• [THE REQUEST]: Only the lines from the one containing "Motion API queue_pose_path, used" through the last line below should be written out, exactly and with both ends kept.

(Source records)
■ ■ ■ ■ ■

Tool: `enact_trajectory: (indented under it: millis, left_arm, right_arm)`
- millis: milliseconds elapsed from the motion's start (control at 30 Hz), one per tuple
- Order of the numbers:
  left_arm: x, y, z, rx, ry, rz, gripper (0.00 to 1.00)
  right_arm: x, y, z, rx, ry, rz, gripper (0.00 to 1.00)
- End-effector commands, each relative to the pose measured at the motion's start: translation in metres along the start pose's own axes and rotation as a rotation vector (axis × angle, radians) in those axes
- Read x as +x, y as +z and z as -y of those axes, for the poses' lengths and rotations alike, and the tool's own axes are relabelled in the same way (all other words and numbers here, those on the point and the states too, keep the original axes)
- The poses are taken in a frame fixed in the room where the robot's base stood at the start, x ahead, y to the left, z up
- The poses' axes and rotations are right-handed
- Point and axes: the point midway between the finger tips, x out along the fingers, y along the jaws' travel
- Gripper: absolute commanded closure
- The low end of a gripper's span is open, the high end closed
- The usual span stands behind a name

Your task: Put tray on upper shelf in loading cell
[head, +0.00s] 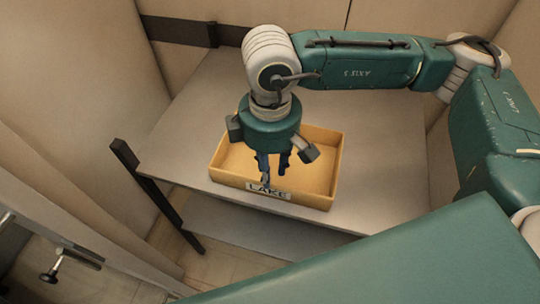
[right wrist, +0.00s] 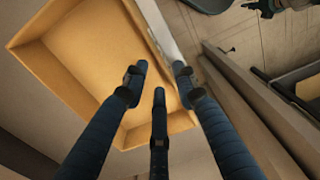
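The tray (head: 230,182) is a yellow-orange open box with a white label reading "LAKE" on its front wall. It rests flat on the upper shelf (head: 386,150) of a grey unit and looks empty. My right gripper (head: 275,178) hangs over the tray's front part, with its fingers pointing down near the front wall. In the right wrist view the fingers (right wrist: 157,82) are spread apart, with the tray (right wrist: 85,60) behind them and nothing visibly pinched. Whether a fingertip touches the rim is unclear. My left gripper is not in view.
A lower shelf (head: 258,226) shows beneath the upper one. A dark post (head: 158,195) stands at the unit's left front corner. Beige walls close in the back and sides. A door-like panel with a handle (head: 52,272) is at lower left. The upper shelf is bare around the tray.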

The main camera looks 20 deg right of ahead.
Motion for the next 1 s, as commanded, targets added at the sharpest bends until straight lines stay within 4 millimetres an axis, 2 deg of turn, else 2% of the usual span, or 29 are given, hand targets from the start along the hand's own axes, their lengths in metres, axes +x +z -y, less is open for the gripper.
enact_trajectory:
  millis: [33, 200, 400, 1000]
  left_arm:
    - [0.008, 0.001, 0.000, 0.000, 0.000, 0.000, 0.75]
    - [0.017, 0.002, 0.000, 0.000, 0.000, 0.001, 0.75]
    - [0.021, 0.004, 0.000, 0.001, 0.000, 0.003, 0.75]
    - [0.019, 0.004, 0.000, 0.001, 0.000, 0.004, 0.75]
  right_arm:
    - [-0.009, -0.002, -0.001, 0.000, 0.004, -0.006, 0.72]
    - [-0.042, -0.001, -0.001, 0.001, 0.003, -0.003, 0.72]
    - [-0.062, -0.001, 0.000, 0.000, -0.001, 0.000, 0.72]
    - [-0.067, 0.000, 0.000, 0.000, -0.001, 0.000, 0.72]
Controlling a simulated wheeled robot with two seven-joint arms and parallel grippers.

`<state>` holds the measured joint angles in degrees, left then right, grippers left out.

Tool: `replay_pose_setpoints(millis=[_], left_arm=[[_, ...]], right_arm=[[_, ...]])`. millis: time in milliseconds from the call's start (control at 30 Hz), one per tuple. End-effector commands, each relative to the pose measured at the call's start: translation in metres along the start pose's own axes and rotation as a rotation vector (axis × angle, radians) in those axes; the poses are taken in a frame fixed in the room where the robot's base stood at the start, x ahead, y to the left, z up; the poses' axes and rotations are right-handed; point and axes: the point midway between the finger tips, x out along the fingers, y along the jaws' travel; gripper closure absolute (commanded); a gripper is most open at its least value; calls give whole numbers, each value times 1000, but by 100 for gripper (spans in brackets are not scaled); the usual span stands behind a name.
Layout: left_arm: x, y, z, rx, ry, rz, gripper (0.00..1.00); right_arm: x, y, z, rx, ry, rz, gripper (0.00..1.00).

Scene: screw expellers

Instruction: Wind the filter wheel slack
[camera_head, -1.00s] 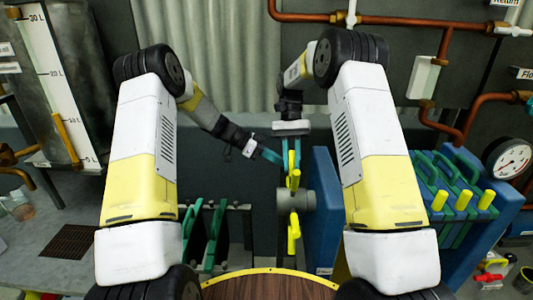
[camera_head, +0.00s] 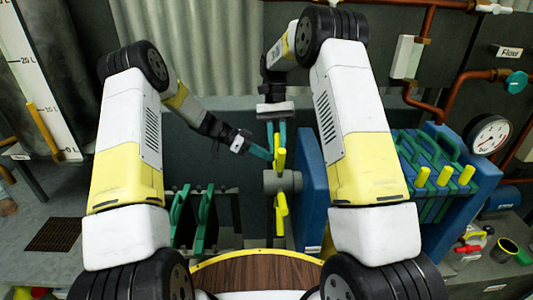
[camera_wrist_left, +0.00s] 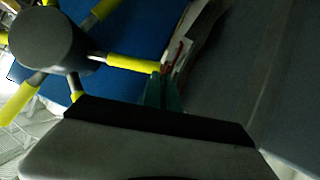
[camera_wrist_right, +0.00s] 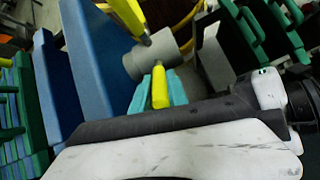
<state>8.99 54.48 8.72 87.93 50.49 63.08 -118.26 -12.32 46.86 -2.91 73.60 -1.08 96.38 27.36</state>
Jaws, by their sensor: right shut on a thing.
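The filter wheel's grey hub (camera_head: 283,181) with yellow-gripped spokes stands beside a blue plate in the head view. Its hub also shows in the left wrist view (camera_wrist_left: 48,40) and the right wrist view (camera_wrist_right: 152,58). My right gripper (camera_head: 277,142) comes down from above, its teal fingers shut around a yellow handle (camera_wrist_right: 160,88). My left gripper (camera_head: 261,153) reaches in from the left, close to the right one. In the left wrist view, its teal fingers (camera_wrist_left: 163,92) are close together at the tip of another yellow handle (camera_wrist_left: 132,63); whether they hold it is unclear.
The blue plate (camera_head: 313,190) stands close on the wheel's right. Green-handled plates (camera_head: 190,215) stand to the left. A blue unit (camera_head: 470,185) with green and yellow handles and a pressure gauge (camera_head: 488,135) are farther right.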

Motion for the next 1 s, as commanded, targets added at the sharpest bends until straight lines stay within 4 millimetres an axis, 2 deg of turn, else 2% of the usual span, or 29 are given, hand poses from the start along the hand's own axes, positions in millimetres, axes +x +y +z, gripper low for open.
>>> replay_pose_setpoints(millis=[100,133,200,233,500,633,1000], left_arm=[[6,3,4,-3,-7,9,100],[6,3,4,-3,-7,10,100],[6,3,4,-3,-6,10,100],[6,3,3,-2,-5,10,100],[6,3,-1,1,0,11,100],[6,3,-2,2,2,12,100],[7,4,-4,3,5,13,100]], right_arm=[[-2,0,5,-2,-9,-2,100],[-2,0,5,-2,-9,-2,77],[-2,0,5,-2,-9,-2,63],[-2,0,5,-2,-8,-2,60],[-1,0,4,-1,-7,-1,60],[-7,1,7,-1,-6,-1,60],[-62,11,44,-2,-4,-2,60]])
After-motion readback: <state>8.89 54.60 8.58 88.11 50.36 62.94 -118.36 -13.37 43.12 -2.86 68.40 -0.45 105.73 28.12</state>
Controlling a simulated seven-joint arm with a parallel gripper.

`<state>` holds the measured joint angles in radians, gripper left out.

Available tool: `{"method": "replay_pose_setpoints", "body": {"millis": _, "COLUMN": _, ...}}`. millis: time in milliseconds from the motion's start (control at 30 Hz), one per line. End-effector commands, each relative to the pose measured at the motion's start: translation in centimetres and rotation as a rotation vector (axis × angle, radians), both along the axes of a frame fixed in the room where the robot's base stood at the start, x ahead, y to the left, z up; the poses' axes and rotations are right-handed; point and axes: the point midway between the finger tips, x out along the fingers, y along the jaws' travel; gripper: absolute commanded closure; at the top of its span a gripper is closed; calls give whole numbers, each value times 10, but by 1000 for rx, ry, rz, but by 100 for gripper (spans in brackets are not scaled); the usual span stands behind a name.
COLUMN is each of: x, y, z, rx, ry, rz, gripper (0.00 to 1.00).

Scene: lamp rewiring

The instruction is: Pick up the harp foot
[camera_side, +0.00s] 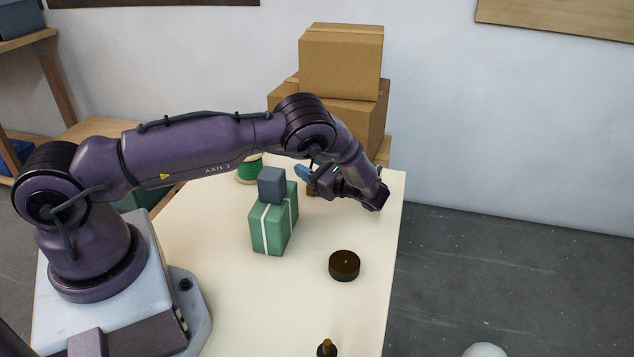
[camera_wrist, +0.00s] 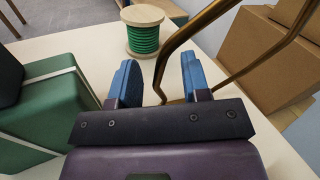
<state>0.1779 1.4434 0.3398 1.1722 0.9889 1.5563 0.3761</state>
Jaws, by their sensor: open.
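The harp, a bronze-coloured bent rod (camera_wrist: 199,30), stands in the wrist view just past my gripper. Its two sides spread upward and come together low down, behind the fingers. Its foot is mostly hidden there by my gripper. My gripper (camera_wrist: 158,68) has two blue fingers held apart. The harp's left side rises through the gap between them, near the right finger; I cannot tell whether it touches. In the side view one blue finger of my gripper (camera_side: 303,173) shows over the far part of the table, with a small brown piece (camera_side: 311,189) close below it.
A green box with white bands (camera_side: 268,230) carries a blue-grey block (camera_side: 271,184). A green spool (camera_wrist: 143,38) stands beyond my gripper. Cardboard boxes (camera_side: 340,62) are stacked behind. A dark round disc (camera_side: 344,266) and a small brass-tipped part (camera_side: 327,348) are nearer. The table's front is largely clear.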

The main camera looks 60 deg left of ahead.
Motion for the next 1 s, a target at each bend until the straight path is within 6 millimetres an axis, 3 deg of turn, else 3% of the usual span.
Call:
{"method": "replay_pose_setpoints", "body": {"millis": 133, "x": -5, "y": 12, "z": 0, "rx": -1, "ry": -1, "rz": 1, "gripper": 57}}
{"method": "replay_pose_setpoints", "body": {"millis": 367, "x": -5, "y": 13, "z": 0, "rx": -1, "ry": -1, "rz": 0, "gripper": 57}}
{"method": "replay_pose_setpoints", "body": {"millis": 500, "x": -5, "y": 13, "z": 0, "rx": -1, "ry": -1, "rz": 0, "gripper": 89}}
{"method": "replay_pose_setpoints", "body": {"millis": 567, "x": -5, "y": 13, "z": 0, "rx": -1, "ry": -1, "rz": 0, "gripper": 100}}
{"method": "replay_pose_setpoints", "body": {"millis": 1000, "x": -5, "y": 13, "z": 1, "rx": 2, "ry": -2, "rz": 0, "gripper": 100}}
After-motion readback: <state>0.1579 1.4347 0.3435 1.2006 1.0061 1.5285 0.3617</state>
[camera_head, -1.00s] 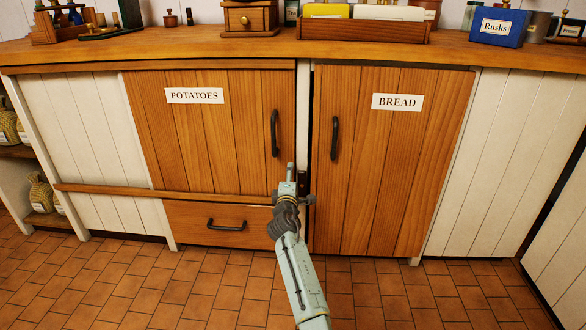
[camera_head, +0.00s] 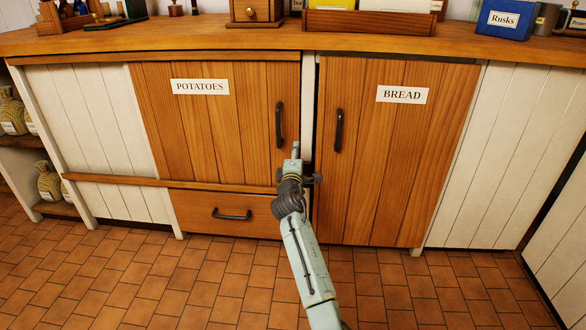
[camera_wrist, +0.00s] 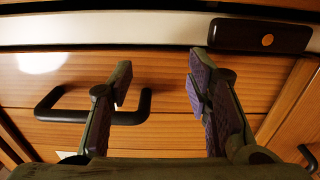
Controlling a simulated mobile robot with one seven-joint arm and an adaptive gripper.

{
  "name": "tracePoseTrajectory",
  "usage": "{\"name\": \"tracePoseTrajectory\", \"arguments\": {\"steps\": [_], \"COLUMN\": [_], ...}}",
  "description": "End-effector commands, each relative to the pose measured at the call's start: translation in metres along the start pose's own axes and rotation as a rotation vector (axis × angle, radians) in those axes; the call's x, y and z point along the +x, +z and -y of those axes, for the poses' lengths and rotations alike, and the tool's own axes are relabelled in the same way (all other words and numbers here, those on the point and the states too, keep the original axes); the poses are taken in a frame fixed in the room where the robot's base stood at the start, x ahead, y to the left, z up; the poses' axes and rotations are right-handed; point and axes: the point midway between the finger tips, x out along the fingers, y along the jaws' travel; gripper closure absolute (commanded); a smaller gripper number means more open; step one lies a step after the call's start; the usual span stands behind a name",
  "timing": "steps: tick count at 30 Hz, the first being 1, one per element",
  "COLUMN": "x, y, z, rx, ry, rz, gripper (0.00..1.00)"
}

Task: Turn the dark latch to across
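The dark latch (camera_wrist: 258,36) is a dark brown rounded block with a brass-coloured pivot, at the upper right of the wrist view. It sits on a white post (camera_wrist: 100,32), with its long side running along the post. In the head view the post stands between the POTATOES door (camera_head: 220,125) and the BREAD door (camera_head: 390,150), and my arm mostly hides the latch. My gripper (camera_wrist: 158,80) is open, with nothing between its fingers. The right finger is just below the latch's left end in the wrist picture; no contact is visible.
The POTATOES door handle (camera_head: 280,125) and BREAD door handle (camera_head: 339,130) flank the post. A drawer with a dark handle (camera_head: 232,214) lies below the POTATOES door. The wooden counter (camera_head: 200,42) juts out above. The tiled floor in front is clear.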

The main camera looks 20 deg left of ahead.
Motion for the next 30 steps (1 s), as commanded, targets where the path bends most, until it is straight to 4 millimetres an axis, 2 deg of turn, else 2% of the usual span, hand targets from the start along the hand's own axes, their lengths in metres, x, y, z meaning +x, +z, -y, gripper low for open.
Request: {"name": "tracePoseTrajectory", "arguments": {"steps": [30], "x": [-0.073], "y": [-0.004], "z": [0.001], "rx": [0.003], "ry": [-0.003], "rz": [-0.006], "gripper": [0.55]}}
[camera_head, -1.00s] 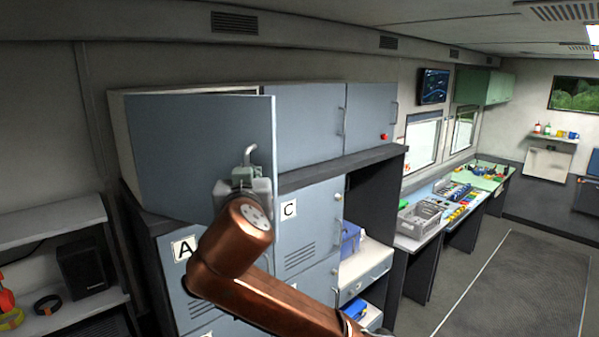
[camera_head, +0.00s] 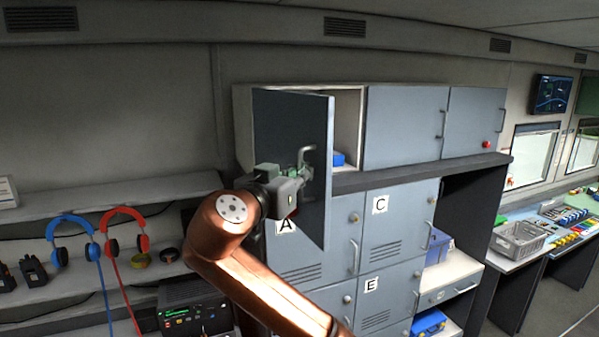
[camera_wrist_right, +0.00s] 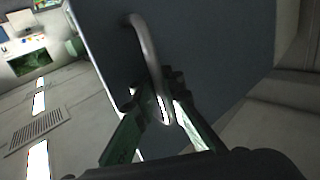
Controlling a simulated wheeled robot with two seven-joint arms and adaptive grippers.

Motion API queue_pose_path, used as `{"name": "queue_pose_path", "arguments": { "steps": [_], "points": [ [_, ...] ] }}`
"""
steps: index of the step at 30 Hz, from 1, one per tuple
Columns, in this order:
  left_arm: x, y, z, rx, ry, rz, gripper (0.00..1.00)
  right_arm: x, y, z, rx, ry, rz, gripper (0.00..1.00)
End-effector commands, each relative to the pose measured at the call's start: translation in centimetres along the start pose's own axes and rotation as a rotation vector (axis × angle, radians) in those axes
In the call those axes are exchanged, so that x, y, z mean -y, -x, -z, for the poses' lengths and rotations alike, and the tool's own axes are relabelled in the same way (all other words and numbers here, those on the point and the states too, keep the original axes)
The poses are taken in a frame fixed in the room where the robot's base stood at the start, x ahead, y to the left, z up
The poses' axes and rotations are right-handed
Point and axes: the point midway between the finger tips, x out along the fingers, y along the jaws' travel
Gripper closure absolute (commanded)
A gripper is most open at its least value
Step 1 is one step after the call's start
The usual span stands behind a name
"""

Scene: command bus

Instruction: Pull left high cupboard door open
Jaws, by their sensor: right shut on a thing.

■ ■ ■ ■ ■

• [TASK SOLUTION]:
Motion API queue_pose_path, used as `{"name": "queue_pose_path", "arguments": { "steps": [_], "points": [ [_, ...] ] }}`
"""
steps: index of the step at 30 Hz, from 1, one per tuple
Columns, in this order:
  left_arm: x, y, z, rx, ry, rz, gripper (0.00..1.00)
  right_arm: x, y, z, rx, ry, rz, gripper (0.00..1.00)
End-effector commands, each relative to the pose measured at the call's start: translation in centimetres along the start pose's own axes and rotation as a rotation vector (axis × angle, radians) in those axes
In the call those axes are exchanged, so that x, y, z mean -y, -x, -z, for the poses' lengths and rotations alike, and the tool's own axes are relabelled in the same way (all other words and numbers here, those on the point and the states too, keep the original axes)
The poses are taken in a frame fixed in the room where the robot's base stood at the start, x ahead, y to the left, z up
The poses' axes and rotations are right-handed
Point and axes: the point midway between the finger tips, x out along the fingers, y along the jaws' travel
Gripper closure absolute (commanded)
A gripper is most open at its least value
Step 1 is one step after the call's start
The usual span stands behind a name
"""

Scene: command bus

Instruction: Pull left high cupboard door open
Jaws, by their sensor: right shut on a thing.

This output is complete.